Quizás a quienes nos criamos en tierras de secano se nos ha quedado una propensión genética a la añoranza de la lluvia, una respuesta de felicidad instantánea al sonido del agua, en un arroyo o en una acequia, agua que fluye generosa en una penumbra vegetal, o permanece inmóvil como un espejo al fondo de un pozo. Cada noche mi padre, después de echar el pienso a los animales y antes de subir a acostarse, se asomaba al corral a mirar el cielo, queriendo encontrar signos de una lluvia posible, que pocas veces llegaba cuando más falta hacía, ni con la abundancia necesaria. La falta de agua era uno de los rasgos de la injusticia invariable del mundo. Cuando caía mansa y copiosa, mi padre se la quedaba mirando extasiado, desde el cobertizo donde nos protegíamos de ella en la huerta: “Es lo mismo que si estuvieran cayendo billetes verdes”, decía siempre —aquellos billetes anchos y crujientes de mil pesetas, de entonces, con su verdor vegetal de una riqueza soñada—.

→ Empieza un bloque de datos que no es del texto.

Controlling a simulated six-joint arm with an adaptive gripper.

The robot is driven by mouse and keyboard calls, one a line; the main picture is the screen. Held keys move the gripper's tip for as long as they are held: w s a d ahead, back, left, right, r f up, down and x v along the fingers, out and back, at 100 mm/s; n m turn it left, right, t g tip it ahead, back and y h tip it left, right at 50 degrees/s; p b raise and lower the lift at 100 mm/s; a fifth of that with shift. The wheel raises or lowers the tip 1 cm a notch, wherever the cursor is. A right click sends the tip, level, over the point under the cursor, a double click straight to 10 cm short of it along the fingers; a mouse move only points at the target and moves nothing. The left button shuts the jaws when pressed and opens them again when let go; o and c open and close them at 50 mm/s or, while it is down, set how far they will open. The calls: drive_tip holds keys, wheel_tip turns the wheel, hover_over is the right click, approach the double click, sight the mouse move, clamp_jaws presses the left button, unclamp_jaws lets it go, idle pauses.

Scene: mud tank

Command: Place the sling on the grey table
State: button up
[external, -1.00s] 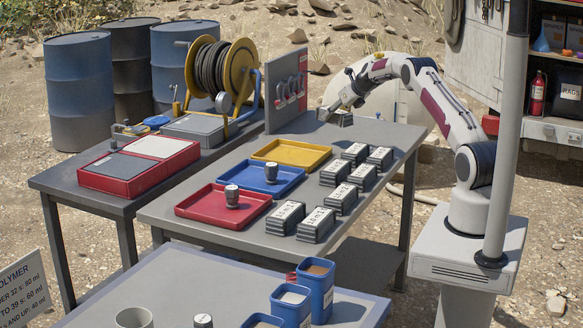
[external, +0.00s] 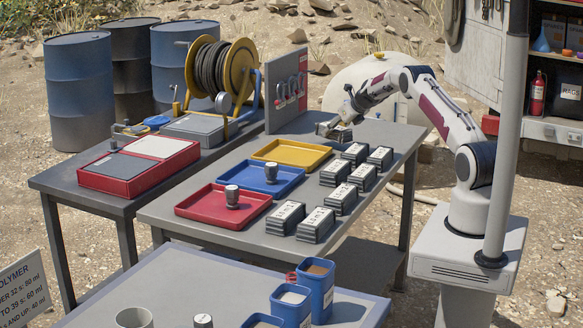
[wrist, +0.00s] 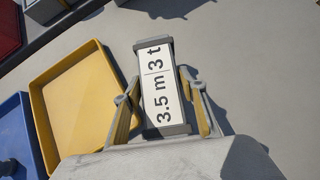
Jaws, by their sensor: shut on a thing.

El agua era un prodigio imprevisible. Caía del cielo o brotaba del interior oscuro de la tierra, de la roca muy dura, como en un milagro bíblico, de pozos y manantiales que se regían por sus propias leyes secretas. El agua era una divinidad cruel que podía bendecir el esfuerzo del trabajo igual que podía aniquilarlo. Había fuentes muy celebradas por la limpidez y la pureza de sus aguas, en parajes arbolados, frescos en verano, donde la gente guardaba turno para llenar los cántaros. El agua para el riego y para el consumo y la higiene se administraba según técnicas transmitidas al menos desde los tiempos de la antigua Mesopotamia, perfeccionadas en la Andalucía musulmana, tan eficientes en su simplicidad como el diseño de los cántaros en los que se llevaba a las casas antes de la llegada del agua corriente, que en mi provincia atrasada solo se generalizó hacia finales de los años sesenta. Fue por entonces cuando yo vi por primera vez una piscina. Su azul lujoso de cloro me sorprendió tanto como la desenvoltura de la gente ociosa que nadaba ágilmente en ella y luego se tumbaba a tomar el sol, en vez de protegerse de él, como hacíamos nosotros. Ese azul de las piscinas pronto iba a sustituir al verde turbio de las albercas de las huertas, con sus espesores de ovas en las que se mimetizaban los lomos de las ranas y sobre los que volaban las libélulas con un zumbido de temblor en las alas.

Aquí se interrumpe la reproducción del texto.